Dodo offre aujourd’hui une gamme de produits de quelque 150 familles et 5000 références, capable de s’adapter à une demande grand public comme haut de gamme et même premium !
Présente en GMS comme dans les grands magasins (BHV, Galeries Lafayette,) en magasins spécialisés et même sur le net, elle est également partie à la conquête de nombreux hôtels de chaîne, comme de palaces… équipant plus de 100 000 chambres en France !
La 4e génération se lève !
Bien entendu, les prix varient, dans l’univers Dodo… de 800€ la couette 80% duvet de canard 20% plumes, piquée à la main dans l’usine Drouault du Mans, à 59€, la 100% polyester, spécial «grand froid», vendue en GMS.
Mais il faut le dire, le réinvestissement des bénéfices et l’innovation demeurent un leitmotiv chez Dodo. Le département R&D ne cessant d’aller au-devant des attentes souvent encore latentes des consommateurs : couette ultracompressible, lavable à 95 degrés, anti-acarien, antimicrobien, thermorégulatrice, 100% recyclée, etc., mais toujours «made in France» !

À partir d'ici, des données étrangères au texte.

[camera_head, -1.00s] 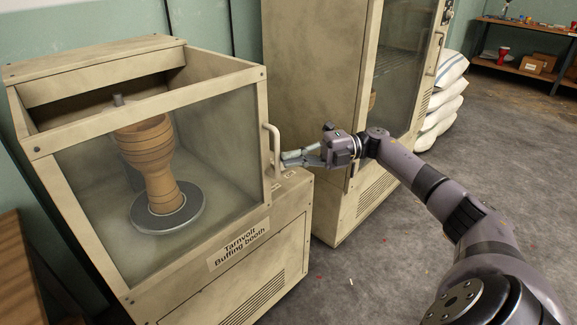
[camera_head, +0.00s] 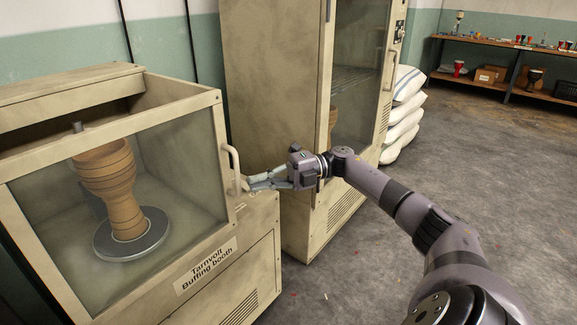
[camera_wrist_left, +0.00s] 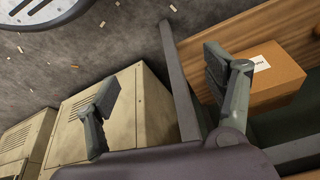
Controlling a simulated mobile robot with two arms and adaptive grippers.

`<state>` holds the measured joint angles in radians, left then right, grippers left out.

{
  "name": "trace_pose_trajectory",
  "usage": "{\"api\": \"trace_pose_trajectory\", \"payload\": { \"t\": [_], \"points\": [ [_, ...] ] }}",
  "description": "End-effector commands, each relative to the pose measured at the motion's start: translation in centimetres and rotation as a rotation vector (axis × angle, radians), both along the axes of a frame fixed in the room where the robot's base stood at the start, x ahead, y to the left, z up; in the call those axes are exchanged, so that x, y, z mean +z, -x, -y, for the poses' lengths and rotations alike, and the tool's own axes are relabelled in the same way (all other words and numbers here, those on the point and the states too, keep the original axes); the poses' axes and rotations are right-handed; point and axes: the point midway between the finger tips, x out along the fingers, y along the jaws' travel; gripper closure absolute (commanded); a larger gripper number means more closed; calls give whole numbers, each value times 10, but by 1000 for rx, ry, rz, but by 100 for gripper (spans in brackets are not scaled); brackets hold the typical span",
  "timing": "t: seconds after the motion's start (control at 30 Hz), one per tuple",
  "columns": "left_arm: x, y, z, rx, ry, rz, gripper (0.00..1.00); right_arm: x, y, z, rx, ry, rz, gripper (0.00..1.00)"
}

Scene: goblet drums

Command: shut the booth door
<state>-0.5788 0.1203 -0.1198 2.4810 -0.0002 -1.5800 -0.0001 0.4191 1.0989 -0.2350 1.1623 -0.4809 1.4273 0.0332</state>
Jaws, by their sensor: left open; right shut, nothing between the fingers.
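The buffing booth (camera_head: 250,265) stands at the left, with its name on the front. Its glass door (camera_head: 185,165) has a cream frame and a pale upright bar handle (camera_head: 232,165) at the right edge. The door appears to lie flush with the booth front, with no clear gap. My right gripper (camera_head: 250,184) is shut and empty, its fingertips beside the lower end of the handle; whether they touch it is unclear. In the left wrist view my left gripper (camera_wrist_left: 165,95) is open and empty, away from the door.
A wooden goblet drum (camera_head: 118,195) stands on a round metal plate (camera_head: 130,240) inside the booth. A tall glass-doored cabinet (camera_head: 270,90) stands close to the right, then stacked white sacks (camera_head: 403,110). A shelf (camera_head: 500,45) is at the back. Floor at right is clear.

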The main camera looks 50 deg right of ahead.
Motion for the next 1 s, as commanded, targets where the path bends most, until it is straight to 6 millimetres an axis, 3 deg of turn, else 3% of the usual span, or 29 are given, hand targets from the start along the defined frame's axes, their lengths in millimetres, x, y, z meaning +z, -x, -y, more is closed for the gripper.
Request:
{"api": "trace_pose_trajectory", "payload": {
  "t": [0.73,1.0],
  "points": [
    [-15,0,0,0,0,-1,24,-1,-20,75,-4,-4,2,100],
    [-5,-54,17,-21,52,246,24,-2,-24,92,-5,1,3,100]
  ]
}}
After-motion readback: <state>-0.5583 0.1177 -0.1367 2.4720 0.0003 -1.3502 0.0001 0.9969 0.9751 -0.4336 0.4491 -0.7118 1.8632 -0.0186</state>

Avec quelque 142 millions d’euros de chiffre d’affaires, une croissance des ventes l’an dernier de 4%, 750 salariés désormais sur 6 sites en France, une capacité de production journalière de 30000 oreillers et 25 000 couettes, dont 12% pour l’export et la quatrième génération qui monte, Jonathan et Michael, fils de Didier, qui, depuis respectivement 10 ans et 6 ans, font leurs classes au sein du groupe… Dodo, la reine des nuits, peut légitimement faire de beaux rêves d’avenir !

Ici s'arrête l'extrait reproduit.